I have resisted rejoining the discussion of judicial activism (which morphed into a discussion of judicial review) because I thought that we had wandered from practical topics to academic ones less relevant to Roberts’s nomination. However, Specter’s recent misguided letter to Judge Roberts emphasized that some elements of judicial review will be relevant to the nomination process, and so I offer a few thoughts about the recent discussion between Matt, Gerry, Robby, and Mark. Given the length, I will comment in several posts.
Gerry and Robby ably point out the difference between judicial review and judicial supremacy. The prior does not require the latter. Or, to put it in wonky terms, Marbury does not require Cooper v. Aaron’s delusions of grandeur about every page of the U.S. Reports constituting the supreme law of the land. There is ample room for coordinate branch construction. Each branch has a duty to interpret the Constitution. At a elementary level, this is accomplished by Congress passing laws which it believes to be constitutional, the Executive by signing and enforcing laws it believes to be constitutional laws, and the judiciary interpreting the laws. The branches need not agree. Thus, Jefferson instructed his U.S. Attorneys not to enforce the Alien and Sedition Acts because he believed the law to be unconstitutional, even though some courts, and implicitly Congress in passing the law, had expressed opinions differing from his. To provide another example, in 1862, Lincoln’s Attorney General was asked by Treasury Secretary Chase whether a Black men are “citizens of the United States, and therefore competent to command American vessels?” Finding that the binding precedent of Dred Scott was limited to the facts, law, and ultimately parties of the case, the Attorney General found that Black men born in the U.S. were citizens, and therefore could command U.S. vessels.
However, the fact that the other branches could exercise their powers of constitutional interpretation regarding these issues (as they could on any constitutional issue) does not remove these issues from the proper jurisdiction of the Court. Coordinate branch construction does not equal the political question doctrine: just because another branch is capable of interpreting a question doesn’t mean that the issue is withheld from the other branches (or, more specifically, from the jurisdiction of the Court), unless the Constitution clearly reserves determination to a particular branch. In the cases of the Commerce Clause, for example, there is no such plain reservation of the issue, and so I must respectfully disagree with Matt concerning the appropriateness of courts exercising judicial review by striking down laws which have nothing to do with interstate commerce.
The writers on this page have done well to illustrate that the legislative and executive branches have a duty to interpret the Constitution.
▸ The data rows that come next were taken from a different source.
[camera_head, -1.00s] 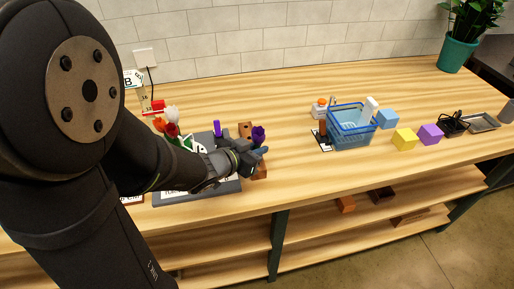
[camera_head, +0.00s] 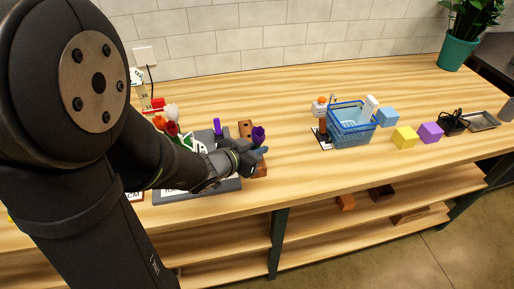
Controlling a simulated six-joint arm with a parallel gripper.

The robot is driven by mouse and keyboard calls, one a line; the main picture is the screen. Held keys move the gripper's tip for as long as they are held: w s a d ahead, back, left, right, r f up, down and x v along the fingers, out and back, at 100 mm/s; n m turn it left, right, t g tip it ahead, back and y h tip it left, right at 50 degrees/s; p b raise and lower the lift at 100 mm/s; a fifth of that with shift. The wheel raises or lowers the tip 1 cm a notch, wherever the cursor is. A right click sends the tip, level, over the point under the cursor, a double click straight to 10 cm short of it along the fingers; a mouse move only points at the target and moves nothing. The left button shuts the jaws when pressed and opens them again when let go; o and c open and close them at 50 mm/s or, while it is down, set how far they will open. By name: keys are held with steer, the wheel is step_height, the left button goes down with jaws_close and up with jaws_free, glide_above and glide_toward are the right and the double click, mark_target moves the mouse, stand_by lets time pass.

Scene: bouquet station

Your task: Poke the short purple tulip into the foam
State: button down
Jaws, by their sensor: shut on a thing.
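A purple tulip head (camera_head: 258,134) stands up at the fingers of my gripper (camera_head: 256,156). My gripper is at the right end of the dark grey board (camera_head: 228,186), shut on the tulip; the stem is hidden by the fingers. Red and white flowers (camera_head: 172,120) stand at the board's left, partly behind my arm. A slim purple upright piece (camera_head: 217,127) stands further back. I cannot make out the foam clearly; my arm and gripper cover much of the board.
A wooden block with holes (camera_head: 245,129) stands just behind my gripper. To the right are a blue basket (camera_head: 351,129), a blue cube (camera_head: 387,117), a yellow cube (camera_head: 405,138) and a purple cube (camera_head: 430,132). The tabletop between board and basket is clear.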

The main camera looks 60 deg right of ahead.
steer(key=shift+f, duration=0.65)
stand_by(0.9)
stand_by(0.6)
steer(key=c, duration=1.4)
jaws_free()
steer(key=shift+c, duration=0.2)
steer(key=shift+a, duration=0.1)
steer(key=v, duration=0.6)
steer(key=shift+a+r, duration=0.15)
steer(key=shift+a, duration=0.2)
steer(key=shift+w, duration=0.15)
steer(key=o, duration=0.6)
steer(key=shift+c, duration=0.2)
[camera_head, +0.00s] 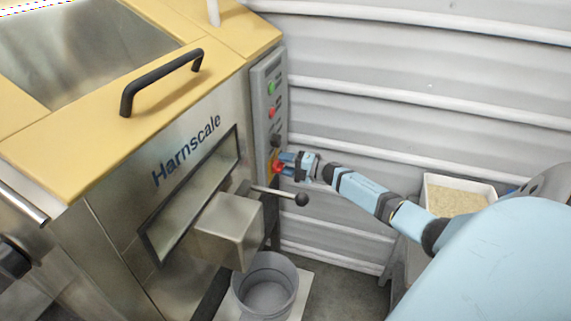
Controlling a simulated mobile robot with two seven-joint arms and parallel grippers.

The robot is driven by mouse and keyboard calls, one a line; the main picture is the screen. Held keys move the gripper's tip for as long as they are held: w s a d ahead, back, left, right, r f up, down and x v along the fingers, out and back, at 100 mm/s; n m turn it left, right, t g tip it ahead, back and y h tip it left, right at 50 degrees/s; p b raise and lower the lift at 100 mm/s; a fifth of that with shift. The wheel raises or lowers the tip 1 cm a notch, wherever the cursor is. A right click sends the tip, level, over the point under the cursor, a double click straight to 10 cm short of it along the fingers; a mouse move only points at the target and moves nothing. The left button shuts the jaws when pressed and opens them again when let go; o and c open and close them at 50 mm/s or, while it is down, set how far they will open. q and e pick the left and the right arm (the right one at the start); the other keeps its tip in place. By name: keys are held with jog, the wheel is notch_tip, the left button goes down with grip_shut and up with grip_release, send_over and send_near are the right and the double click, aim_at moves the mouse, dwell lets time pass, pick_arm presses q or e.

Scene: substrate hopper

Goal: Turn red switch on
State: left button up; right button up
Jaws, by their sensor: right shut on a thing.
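The red switch (278,168) sits on a yellow backing low on the grey control panel (261,90) at the side of the hopper machine. My right gripper (285,163) reaches in from the right and is shut on the red switch. Its blue fingers cover part of the switch, so I cannot tell its exact turn position. My left gripper does not show in the head view.
Above the switch are a green button (271,88), a red button (272,112) and a black knob (276,140). A lever with a black ball (302,199) juts out just below my gripper. A grey bucket (290,275) stands beneath. A corrugated wall (400,75) is behind.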

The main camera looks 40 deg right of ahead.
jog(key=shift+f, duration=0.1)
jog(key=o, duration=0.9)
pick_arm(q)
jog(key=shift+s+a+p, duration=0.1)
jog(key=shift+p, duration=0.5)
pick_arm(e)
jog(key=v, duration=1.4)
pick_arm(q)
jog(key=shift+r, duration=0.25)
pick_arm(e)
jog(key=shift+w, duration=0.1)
Unfortunately, if one reads the floor statements on McCain-Feingold, or the signing statement of President Bush for the same bill (in which both branches declared their respective belief that sections of the bill were unconstitutional, but suggested that it was not their job to make such a determination), it becomes clear that these branches have bought into the theory that it is exclusively the Court’s job to make constitutional determinations. This is wrong. However, we should not make the opposite error and presume that the courts have no proper authority to review the constitutionality of these enactments.